Improved Learning of Robot Manipulation Tasks via Tactile Intrinsic Motivation
This addresses the problem of sparse reward exploration in robotic manipulation for researchers and practitioners, representing an incremental improvement with specific algorithmic enhancements.
The paper tackles the exploration challenge in deep reinforcement learning for robotic manipulation tasks by introducing a tactile intrinsic motivation reward based on force sensor readings and contact-prioritized experience replay. The result shows accelerated exploration and outperformance of state-of-the-art methods on three fundamental robot manipulation benchmarks.
In this paper we address the challenge of exploration in deep reinforcement learning for robotic manipulation tasks.
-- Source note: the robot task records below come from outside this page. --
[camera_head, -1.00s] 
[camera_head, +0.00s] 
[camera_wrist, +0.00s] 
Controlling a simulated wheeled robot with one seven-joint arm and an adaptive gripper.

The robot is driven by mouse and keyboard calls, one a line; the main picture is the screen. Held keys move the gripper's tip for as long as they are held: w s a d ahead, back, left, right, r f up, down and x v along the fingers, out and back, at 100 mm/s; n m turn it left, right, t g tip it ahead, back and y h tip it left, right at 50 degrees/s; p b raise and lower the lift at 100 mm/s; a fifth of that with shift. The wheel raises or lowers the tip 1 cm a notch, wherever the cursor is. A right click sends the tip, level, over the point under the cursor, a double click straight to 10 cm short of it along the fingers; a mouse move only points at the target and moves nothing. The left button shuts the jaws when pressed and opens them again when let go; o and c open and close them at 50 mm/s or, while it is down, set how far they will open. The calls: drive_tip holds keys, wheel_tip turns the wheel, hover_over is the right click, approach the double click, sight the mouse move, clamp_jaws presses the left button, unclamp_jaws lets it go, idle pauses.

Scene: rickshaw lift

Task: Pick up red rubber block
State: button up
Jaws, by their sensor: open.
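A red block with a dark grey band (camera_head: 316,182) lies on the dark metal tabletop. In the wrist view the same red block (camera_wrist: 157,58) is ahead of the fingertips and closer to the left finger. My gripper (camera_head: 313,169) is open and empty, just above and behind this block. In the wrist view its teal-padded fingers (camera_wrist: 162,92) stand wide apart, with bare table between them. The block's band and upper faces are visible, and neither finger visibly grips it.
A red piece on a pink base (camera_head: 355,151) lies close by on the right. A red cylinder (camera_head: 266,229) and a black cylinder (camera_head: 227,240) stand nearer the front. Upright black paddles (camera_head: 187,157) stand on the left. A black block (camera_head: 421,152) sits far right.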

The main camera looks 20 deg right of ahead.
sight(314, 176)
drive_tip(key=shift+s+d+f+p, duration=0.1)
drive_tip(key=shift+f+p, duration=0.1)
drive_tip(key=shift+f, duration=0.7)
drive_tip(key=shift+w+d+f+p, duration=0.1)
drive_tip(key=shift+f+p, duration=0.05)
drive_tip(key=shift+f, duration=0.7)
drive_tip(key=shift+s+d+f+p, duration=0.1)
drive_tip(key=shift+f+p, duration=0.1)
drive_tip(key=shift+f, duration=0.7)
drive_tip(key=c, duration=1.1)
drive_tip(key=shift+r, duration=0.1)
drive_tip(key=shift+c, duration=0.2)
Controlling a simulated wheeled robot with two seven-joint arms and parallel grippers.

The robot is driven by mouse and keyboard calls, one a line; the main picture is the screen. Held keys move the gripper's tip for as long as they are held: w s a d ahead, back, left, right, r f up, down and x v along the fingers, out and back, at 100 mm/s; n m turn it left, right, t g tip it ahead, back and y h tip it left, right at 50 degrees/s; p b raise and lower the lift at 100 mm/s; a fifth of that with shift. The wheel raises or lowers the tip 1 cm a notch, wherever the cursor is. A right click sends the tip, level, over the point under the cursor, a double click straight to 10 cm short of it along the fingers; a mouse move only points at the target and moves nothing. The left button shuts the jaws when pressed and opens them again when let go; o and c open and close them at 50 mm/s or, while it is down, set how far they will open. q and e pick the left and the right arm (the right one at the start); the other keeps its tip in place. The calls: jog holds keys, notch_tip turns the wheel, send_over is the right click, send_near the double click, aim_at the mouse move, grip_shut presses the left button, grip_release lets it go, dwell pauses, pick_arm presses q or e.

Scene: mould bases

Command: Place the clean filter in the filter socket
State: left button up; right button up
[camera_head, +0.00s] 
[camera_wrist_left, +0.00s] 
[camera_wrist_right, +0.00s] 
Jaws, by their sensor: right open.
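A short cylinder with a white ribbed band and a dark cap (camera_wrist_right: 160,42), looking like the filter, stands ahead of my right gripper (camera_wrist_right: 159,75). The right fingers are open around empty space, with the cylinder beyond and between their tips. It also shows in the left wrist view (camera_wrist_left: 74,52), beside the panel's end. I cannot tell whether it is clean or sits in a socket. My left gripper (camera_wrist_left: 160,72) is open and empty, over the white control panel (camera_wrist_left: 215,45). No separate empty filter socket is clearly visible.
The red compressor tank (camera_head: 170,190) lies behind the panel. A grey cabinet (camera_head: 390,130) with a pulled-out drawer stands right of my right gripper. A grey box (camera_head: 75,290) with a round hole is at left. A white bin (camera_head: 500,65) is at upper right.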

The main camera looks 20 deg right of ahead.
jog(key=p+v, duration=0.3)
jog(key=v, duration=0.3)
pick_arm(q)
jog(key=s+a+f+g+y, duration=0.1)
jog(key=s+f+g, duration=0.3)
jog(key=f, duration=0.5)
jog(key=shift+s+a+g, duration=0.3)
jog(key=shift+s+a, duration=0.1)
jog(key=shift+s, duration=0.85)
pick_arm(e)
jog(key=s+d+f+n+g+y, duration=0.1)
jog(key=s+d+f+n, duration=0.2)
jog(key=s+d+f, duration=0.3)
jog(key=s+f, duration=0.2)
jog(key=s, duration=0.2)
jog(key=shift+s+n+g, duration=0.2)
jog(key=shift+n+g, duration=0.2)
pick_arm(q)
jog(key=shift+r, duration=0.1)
In sparse goal settings, an agent does not receive any positive feedback until randomly achieving the goal, which becomes infeasible for longer control sequences. Inspired by touch-based exploration observed in children, we formulate an intrinsic reward based on the sum of forces between a robot's force sensors and manipulation objects that encourages physical interaction. Furthermore, we introduce contact-prioritized experience replay, a sampling scheme that prioritizes contact rich episodes and transitions. We show that our solution accelerates the exploration and outperforms state-of-the-art methods on three fundamental robot manipulation benchmarks.